====== INPUT ROWS
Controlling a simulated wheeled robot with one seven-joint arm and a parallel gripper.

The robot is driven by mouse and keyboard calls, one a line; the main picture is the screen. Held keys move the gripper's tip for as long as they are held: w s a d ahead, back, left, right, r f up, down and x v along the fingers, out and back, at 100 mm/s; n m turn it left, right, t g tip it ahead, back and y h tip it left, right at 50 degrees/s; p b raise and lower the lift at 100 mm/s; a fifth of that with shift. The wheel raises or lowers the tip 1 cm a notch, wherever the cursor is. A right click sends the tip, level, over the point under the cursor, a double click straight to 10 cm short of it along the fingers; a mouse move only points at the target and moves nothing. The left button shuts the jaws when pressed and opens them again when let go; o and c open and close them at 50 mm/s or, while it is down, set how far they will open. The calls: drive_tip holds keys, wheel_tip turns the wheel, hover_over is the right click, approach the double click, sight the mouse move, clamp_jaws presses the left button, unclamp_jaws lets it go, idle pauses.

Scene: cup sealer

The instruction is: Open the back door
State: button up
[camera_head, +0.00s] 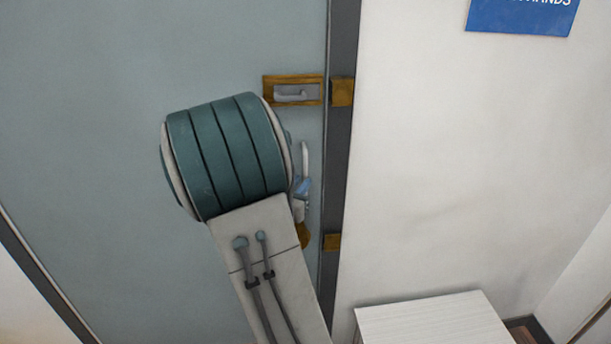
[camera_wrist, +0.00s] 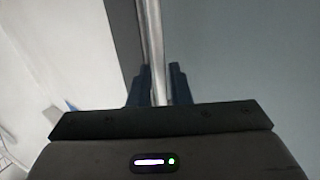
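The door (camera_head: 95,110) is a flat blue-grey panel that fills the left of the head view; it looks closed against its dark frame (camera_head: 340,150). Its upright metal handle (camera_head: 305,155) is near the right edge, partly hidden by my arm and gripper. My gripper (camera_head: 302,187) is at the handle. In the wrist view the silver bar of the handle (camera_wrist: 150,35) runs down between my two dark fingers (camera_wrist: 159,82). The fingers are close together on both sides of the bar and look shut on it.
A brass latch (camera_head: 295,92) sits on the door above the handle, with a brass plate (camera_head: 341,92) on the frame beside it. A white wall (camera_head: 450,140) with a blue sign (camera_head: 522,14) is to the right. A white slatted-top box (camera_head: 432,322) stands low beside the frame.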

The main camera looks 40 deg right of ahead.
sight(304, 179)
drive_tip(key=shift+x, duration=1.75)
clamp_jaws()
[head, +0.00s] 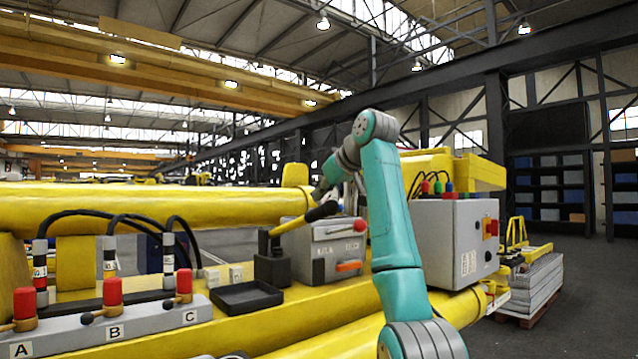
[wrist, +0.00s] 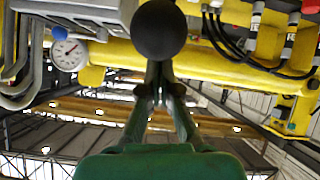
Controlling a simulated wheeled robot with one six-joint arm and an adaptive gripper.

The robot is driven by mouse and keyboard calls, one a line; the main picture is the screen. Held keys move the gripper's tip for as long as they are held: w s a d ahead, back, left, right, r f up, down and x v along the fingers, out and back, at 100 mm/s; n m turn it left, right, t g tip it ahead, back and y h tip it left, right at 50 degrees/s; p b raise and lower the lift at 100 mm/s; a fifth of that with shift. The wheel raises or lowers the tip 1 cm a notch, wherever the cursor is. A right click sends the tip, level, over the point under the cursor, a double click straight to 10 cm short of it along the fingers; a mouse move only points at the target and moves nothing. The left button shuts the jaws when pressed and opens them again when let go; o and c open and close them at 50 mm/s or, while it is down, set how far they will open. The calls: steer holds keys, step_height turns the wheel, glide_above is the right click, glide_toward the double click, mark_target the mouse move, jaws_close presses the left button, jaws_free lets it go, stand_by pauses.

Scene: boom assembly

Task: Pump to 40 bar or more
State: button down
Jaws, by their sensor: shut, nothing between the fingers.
============
THE PROBLEM: Filter the records, keeping only lines that contain "simulated", and show those lines.

TASK SOLUTION:
Controlling a simulated wheeled robot with one seven-joint arm and a parallel gripper.
Controlling a simulated wheeled robot with one six-joint arm and an adaptive gripper.

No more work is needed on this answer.